Why argue about this? In my view it is a complete waste of time.
W. Falicoff
One should also remember Occam's razor. This is (cited from wikipedia http://en.wikipedia.org/wiki/Occam's_Razor ) a principle attributed to the 14th-century English logician and Franciscan friar William of Ockham. The principle states that the explanation of any phenomenon should make as few assumptions as possible, eliminating those that make no difference in the observable predictions of the explanatory hypothesis or theory. The principle is often expressed in Latin as the lex parsimoniae ("law of parsimony" or "law of succinctness"): "entia non sunt multiplicanda praeter necessitatem", or "entities should not be multiplied beyond necessity".
This is often paraphrased as "All other things being equal, the simplest solution is the best." In other words, when multiple competing theories are equal in other respects, the principle recommends selecting the theory that introduces the fewest assumptions and postulates the fewest entities. It is in this sense that Occam's razor is usually understood.

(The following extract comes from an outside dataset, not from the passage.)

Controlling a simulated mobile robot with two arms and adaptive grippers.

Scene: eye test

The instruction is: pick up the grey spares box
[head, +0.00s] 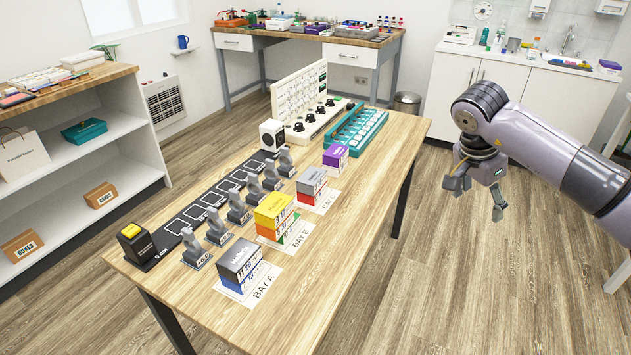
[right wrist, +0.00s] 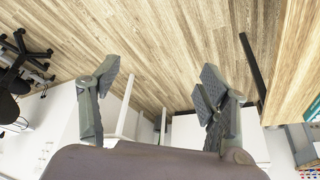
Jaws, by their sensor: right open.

Thus, if there is a mechanistic understanding of global warming (greenhouse gases) that fits in with observations (increased CO2) other explanation (cosmic rays, unknown solar mechanisms) must be validated by both data and theory in order to replace the current understanding of the science. Possible does not equal plausible.
Crocodiles roaming the Arctic - this sounds very fanciable, even to an old sceptic like me...
link
Peter Martin,
My reference to the temperature of the Medieval Warm period is the History Channel's program on the subject.
http://www.history.com/shows.do?episodeId=173248&action=detail
I do hope you are correct about AGW and the possibility of global COOLING. Warming will be much less of a problem for the Earth.